Des enfants d’Agadir futurs astronautes ? Rêve ou réalité ?
« En tant qu’architecte et passionné d’exploration spatiale, je crois fermement que ce rêve peut devenir une réalité. Agadir a une connexion unique avec l’histoire de l’astronautique grâce à la visite de Neil Armstrong en 1984. Cette visite historique de l’un des pionniers de l’exploration lunaire à l’Université Ibn Zohr devrait être une source d’inspiration pour les générations futures.
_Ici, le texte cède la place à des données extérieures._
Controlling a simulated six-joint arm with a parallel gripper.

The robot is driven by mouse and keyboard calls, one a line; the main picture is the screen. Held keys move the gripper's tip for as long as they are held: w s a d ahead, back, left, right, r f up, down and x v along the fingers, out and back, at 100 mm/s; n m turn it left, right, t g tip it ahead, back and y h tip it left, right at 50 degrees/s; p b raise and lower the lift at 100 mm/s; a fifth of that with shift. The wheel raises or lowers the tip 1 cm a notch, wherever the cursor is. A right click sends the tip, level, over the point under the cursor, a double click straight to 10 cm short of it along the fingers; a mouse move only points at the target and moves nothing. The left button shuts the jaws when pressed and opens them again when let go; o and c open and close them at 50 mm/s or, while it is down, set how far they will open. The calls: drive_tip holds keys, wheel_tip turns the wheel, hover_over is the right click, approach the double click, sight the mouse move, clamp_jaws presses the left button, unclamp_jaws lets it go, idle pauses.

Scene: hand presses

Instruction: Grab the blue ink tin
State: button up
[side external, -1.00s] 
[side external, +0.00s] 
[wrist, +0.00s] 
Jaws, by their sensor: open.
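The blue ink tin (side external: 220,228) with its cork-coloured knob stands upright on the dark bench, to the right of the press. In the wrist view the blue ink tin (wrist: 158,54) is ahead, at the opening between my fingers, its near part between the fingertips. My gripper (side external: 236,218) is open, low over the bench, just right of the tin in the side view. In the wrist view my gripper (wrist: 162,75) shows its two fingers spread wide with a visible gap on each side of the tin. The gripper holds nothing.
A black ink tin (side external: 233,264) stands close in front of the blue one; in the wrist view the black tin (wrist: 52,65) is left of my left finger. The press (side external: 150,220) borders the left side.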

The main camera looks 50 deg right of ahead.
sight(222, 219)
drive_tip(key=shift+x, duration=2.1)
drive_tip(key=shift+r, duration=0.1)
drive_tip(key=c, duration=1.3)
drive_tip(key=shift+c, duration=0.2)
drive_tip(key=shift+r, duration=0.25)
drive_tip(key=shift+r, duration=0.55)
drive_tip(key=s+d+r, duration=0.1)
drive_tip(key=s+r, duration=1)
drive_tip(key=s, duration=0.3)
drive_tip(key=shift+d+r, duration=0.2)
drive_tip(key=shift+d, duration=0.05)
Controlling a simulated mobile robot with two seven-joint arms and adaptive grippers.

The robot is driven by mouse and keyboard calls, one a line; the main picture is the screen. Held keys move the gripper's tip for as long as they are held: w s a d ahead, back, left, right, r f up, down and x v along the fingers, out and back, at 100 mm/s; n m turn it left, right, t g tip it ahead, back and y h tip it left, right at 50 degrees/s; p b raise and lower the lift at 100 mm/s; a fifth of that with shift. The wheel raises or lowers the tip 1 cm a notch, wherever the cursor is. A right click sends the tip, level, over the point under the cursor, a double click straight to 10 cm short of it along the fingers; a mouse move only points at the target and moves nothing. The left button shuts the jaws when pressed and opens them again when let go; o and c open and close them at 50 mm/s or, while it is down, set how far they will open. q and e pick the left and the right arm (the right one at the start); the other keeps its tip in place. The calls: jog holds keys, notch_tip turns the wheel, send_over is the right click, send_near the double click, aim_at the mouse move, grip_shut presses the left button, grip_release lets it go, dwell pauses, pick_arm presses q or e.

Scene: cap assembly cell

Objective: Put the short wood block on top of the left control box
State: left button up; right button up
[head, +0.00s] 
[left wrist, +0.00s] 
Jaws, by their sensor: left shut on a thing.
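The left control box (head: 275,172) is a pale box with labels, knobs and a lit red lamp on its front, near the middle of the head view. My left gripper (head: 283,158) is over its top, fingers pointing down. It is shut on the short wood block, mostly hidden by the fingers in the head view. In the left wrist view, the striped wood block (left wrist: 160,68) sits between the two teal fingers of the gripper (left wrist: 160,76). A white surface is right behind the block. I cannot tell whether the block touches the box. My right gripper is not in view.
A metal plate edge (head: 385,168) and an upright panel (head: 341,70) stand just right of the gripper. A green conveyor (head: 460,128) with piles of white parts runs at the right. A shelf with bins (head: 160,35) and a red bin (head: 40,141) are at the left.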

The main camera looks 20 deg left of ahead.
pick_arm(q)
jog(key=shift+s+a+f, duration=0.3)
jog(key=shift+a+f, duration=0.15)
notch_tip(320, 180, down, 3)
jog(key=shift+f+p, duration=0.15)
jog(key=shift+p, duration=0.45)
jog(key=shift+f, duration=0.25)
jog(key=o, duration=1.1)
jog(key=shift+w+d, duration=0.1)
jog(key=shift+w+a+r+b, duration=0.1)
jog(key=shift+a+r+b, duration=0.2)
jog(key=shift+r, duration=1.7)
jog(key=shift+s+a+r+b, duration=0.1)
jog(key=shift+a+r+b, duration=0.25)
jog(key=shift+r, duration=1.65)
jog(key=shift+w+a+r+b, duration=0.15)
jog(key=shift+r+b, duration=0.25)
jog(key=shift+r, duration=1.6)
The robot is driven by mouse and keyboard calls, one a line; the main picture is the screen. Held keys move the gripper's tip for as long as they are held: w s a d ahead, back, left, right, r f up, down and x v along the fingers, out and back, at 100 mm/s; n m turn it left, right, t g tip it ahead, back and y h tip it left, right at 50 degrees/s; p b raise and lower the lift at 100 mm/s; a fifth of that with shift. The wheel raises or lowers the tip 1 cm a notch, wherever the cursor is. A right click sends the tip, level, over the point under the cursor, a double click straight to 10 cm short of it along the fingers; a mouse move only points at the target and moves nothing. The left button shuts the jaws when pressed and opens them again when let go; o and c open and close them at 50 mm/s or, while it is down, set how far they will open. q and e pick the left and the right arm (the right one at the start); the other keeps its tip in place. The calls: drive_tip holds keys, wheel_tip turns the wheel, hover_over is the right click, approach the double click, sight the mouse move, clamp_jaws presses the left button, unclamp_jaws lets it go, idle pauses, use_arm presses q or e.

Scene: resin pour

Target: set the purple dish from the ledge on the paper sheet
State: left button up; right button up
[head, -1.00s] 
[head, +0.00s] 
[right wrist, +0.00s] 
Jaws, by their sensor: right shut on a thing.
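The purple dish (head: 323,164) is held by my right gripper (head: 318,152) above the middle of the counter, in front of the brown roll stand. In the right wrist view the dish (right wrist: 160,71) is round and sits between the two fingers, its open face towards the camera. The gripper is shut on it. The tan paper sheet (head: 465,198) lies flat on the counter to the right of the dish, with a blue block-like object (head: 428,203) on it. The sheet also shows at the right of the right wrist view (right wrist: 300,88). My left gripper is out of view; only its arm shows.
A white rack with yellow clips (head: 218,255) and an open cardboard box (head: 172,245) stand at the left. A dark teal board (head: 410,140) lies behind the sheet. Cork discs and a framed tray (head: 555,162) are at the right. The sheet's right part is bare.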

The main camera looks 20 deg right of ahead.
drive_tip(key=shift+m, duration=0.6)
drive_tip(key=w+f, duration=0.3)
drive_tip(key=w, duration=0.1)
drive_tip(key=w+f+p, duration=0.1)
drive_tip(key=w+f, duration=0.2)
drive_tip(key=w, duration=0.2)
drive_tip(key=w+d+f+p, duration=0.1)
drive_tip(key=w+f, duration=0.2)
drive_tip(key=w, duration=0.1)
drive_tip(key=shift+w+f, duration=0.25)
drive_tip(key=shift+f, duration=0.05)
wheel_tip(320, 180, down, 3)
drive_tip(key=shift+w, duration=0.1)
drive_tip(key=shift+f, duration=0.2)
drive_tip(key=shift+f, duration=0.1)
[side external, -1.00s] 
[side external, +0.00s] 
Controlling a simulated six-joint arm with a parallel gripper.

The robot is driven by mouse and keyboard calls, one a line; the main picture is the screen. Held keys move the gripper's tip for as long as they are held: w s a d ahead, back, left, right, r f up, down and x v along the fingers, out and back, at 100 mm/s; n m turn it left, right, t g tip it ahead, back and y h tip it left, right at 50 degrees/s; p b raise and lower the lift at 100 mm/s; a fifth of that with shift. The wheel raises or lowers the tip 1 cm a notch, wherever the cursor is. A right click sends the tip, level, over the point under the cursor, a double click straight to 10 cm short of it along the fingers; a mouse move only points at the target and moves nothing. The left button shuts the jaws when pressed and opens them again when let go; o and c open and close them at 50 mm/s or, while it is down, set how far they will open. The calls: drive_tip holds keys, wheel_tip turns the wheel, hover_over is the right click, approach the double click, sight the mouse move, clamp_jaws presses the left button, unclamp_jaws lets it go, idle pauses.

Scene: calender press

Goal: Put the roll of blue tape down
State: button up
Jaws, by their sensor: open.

L’histoire de Neil Armstrong marchant sur la Lune, et plus tard visitant notre ville, symbolise un pont entre nos aspirations et les étoiles.
Le programme international lunaire Artemis, qui vise à établir une base permanente sur la Lune, est une initiative moderne qui ouvre de nouvelles possibilités. Si la communauté d’Agadir, avec ses jeunes curieux et motivés, se rallie autour de cette vision d’exploration spatiale, je suis convaincu que nous verrons des enfants de notre ville parmi les équipages d’astronautes en route vers la Lune. Avec le soutien adéquat et une éducation orientée vers les sciences et l’astronautique, ce rêve est non seulement possible mais aussi à portée de main. Le futur appartient à ceux qui osent rêver grand et travailler dur pour transformer ces rêves en réalité. »
En 1984, l’Astronaute Neil Armstrong posait le pied à Agadir
Quinze ans après avoir foulé le sol de La Lune, le 21 juillet 1969, en prononçant cette phrase mythique « C’est un petit pas pour l’homme, mais un bond de géant pour l’humanité », Neil Armstrong posait le pied à Agadir ! L’Astronaute américain était en effet présent à l’inauguration officielle de la Faculté des Lettres et des Sciences Humaines d’Agadir en 1984, et y a même donné une conférence. Il apparaît sur une photo d’époque à l’Amphi 4 de la faculté avec, à sa gauche, le Pakistanais Mohamed Abdoussalam, prix Nobel de physique 1979. Une belle anecdote pour les aspirants astronautes de notre ville.